Thursday, December 11, 2008

A Film Career Pulled Into Focus



Victor Fleming: An American Movie Master
By Michael Sragow - Pantheon, 645 pages, $40)

I am fortunate to have known a few people who were significant in Fleming's life, including pioneer picturemaker Allan Dwan, who essentially discovered Fleming and brought him into the movie business around 1915. A perfect example of the devil-may-care, anything-goes, haphazard quality of the early movie business is Dwan's description of meeting Fleming, quoted in the book from my 1960s interviews with Dwan.

Dwan explained that one day, while he was shooting in Santa Barbara, his car developed engine trouble. No one on the crew could fix it, but one of the actors told him that he had met a chauffeur in Montecito who knew more about cars than anyone. "So we drove around looking for this fellow," Dwan said, "and at one of these estates there was a tall young boy shooting a .22 -- with a Maxim silencer -- at a target in the garage." That was the guy, the actor said. They pulled the ailing car up behind the man with the rifle. It was Victor Fleming. Without even looking at them, he said: "One of your tappet valves is stuck."

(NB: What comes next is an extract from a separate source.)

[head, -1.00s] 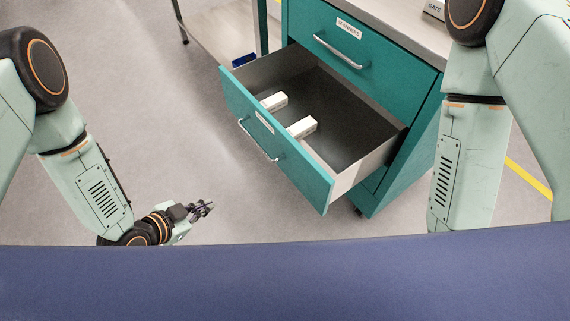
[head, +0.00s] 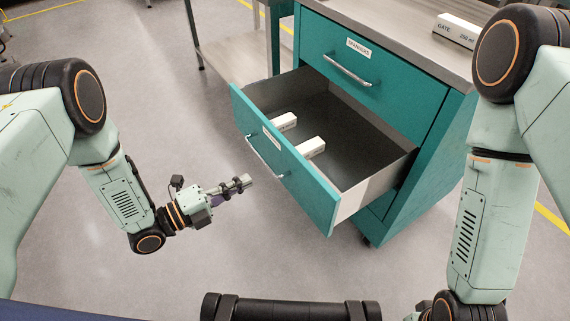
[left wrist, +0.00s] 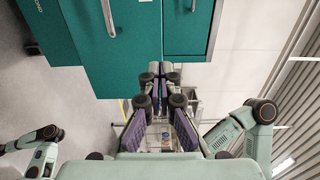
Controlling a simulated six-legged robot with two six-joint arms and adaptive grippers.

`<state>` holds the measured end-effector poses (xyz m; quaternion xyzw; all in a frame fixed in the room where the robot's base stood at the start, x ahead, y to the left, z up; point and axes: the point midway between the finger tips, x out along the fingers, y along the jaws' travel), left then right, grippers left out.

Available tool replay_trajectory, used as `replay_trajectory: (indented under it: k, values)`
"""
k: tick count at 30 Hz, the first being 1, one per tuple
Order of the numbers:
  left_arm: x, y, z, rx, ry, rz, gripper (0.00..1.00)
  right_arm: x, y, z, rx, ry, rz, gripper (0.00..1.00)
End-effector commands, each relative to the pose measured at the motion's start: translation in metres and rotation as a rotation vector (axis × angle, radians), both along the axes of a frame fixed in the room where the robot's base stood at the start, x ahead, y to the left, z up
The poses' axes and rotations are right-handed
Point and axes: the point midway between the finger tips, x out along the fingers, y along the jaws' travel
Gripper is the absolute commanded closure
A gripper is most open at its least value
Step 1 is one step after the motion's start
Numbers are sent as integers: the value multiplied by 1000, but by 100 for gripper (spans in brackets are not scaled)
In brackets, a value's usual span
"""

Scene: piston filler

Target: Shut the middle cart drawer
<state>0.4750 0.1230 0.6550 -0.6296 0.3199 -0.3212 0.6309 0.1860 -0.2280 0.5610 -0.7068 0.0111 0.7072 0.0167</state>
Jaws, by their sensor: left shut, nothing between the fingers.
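The middle cart drawer (head: 318,196) stands pulled far out of the teal cart, with two white boxes (head: 312,147) lying inside. Its teal front has a silver handle (head: 262,157) and a white label. My left gripper (head: 248,182) is shut and empty, in front of the drawer face, a little left of and below the handle, with a visible gap. In the left wrist view, the shut fingertips (left wrist: 158,70) point toward a teal front (left wrist: 95,50) with a silver handle (left wrist: 109,18). My right gripper is out of sight below the right forearm.
The closed top drawer (head: 372,75), labelled SPANNERS, sits above. A white box marked GATE (head: 458,30) lies on the cart's grey top (head: 400,35). A grey table (head: 235,55) stands behind, left of the cart. The floor left of the drawer is clear.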

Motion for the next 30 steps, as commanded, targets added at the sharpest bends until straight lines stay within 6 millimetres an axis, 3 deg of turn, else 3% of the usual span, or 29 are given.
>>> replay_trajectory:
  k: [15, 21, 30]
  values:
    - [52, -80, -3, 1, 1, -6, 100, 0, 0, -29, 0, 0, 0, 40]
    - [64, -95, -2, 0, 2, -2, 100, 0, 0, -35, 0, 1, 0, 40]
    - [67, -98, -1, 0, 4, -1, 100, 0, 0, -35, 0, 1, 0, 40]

In 1941, Fleming directed his version of "Dr. Jekyll and Mr. Hyde," one of five movies he made with Spencer Tracy, who delivered a tour-de-force performance, but it was a fateful project because Fleming worked for the first time with Ingrid Bergman and fell hopelessly in love with her. Both were married when they became lovers, a romantic saga that is especially affecting and beautifully rendered in Mr. Sragow's account, aided by quotations from Fleming's heartbreaking letters. In one note to Bergman, Fleming said he wanted "to tell you boldly like a lover that I love you -- cry across the miles and hours of darkness that I love you -- that you flood across my mind like waves across the sand."


Wow.

The portrait of Fleming in Mr. Sragow's telling is that of an engaging, complex and endearing person. Whatever one may think of his uneven record as a director, the human being behind the films emerges as someone you would like to have known and clearly would have liked a lot, as Mr. Sragow obviously does. What more could you want from a biography than for it to make the dead come alive again?